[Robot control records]
--
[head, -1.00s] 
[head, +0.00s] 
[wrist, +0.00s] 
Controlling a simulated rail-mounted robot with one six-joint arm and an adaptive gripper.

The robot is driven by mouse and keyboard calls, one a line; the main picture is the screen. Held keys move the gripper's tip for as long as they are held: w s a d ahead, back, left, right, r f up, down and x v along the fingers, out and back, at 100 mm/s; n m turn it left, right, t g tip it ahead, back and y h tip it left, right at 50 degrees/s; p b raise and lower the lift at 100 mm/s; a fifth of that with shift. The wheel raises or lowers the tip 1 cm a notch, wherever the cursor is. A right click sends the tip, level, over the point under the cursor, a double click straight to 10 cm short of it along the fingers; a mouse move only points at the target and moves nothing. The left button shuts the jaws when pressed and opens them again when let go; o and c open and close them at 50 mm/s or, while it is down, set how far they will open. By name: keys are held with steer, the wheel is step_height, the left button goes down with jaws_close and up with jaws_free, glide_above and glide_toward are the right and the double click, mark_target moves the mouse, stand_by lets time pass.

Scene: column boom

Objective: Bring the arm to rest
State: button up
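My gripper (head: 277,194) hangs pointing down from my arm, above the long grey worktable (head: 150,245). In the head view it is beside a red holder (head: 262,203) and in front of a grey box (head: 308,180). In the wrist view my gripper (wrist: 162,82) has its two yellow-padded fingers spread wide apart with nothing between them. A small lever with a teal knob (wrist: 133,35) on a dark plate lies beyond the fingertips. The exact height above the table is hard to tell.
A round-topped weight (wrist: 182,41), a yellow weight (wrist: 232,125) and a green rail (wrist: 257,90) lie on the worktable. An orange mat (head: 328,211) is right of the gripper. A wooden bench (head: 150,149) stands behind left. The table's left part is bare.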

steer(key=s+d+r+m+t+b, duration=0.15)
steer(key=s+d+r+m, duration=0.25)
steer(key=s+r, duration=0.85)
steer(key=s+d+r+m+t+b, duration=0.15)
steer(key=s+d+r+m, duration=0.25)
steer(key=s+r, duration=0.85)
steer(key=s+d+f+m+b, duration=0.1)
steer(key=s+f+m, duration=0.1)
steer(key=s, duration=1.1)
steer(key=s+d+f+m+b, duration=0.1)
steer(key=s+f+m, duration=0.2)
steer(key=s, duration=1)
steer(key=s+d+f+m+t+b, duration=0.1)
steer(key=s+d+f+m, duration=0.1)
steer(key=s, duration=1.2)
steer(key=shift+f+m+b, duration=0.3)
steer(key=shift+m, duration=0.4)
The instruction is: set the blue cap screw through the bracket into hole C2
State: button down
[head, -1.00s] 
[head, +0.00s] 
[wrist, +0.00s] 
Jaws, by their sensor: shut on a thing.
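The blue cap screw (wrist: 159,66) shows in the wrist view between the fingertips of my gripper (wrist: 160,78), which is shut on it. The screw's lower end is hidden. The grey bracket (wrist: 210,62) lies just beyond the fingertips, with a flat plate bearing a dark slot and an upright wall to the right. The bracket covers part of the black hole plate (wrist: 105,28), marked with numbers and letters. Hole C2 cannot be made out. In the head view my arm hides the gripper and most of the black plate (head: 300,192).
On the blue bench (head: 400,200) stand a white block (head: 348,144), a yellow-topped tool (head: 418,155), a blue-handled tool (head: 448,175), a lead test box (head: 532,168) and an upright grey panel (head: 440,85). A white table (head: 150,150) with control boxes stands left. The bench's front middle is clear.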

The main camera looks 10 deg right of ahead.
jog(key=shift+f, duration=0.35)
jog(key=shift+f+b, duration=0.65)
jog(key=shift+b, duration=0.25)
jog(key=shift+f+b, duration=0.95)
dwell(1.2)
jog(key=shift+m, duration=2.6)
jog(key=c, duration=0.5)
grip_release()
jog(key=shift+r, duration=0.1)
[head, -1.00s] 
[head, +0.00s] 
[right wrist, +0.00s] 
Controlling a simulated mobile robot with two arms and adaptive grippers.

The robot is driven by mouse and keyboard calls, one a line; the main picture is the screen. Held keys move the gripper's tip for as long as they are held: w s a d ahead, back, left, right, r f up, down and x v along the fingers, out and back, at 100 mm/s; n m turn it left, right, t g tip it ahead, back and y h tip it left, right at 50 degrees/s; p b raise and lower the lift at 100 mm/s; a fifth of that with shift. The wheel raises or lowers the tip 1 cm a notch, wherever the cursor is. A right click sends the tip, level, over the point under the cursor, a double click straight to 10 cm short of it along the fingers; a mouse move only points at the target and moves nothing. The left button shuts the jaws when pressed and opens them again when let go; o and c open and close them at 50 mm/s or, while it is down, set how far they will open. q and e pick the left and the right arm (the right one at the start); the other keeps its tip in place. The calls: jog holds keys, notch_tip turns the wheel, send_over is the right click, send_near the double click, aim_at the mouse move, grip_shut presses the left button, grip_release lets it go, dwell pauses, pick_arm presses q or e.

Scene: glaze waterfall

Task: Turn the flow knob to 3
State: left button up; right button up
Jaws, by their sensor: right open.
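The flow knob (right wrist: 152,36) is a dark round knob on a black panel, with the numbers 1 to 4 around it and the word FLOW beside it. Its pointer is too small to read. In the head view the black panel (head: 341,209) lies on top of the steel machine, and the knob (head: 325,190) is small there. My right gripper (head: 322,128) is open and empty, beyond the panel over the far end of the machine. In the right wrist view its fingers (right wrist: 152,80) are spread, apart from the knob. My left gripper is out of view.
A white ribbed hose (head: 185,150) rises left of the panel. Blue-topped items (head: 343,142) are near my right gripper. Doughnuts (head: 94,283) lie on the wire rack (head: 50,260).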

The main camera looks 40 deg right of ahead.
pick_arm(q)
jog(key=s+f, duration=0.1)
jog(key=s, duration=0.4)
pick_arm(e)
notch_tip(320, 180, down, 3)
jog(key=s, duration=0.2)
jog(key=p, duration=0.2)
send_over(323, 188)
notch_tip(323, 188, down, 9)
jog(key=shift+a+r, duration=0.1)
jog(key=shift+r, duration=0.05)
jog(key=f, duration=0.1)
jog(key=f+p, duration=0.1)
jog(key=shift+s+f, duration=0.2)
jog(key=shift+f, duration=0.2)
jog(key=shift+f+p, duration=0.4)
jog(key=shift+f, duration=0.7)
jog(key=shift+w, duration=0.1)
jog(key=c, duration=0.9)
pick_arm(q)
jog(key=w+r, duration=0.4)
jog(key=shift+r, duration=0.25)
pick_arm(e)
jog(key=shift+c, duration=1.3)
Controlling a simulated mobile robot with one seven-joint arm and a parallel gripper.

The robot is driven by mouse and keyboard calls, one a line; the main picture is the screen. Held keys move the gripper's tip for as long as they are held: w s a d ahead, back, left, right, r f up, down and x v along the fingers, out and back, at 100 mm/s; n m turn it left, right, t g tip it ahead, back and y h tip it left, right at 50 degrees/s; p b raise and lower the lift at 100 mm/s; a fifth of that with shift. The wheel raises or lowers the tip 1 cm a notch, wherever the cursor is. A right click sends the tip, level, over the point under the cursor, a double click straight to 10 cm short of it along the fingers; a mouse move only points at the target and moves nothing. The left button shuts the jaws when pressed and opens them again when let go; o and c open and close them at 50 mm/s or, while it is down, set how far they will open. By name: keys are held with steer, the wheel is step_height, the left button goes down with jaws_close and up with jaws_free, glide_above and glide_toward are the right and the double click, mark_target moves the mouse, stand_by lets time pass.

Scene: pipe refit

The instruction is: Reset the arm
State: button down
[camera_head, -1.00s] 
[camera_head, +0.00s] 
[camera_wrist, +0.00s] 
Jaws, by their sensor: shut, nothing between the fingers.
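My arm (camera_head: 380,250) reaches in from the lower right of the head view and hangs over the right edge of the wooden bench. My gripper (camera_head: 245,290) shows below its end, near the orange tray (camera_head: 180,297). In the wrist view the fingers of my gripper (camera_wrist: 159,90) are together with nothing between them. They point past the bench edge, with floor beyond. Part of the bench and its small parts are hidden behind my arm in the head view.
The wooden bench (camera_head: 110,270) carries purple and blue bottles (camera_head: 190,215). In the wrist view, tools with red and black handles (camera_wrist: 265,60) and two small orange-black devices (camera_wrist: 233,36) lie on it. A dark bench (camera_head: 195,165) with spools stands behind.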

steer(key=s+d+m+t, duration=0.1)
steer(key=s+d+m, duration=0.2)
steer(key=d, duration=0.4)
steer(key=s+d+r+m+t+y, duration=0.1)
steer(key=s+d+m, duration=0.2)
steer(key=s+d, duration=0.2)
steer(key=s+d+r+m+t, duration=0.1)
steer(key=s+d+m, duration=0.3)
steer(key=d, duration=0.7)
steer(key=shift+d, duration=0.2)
--
_Exercise directions_
Retype exactly the lines from the start of the entries through the one with "Controlling a simulated rail-mounted"; include both ends.

_Correct response_
[head, -1.00s] 
[head, +0.00s] 
[wrist, +0.00s] 
Controlling a simulated rail-mounted robot with one six-joint arm and an adaptive gripper.

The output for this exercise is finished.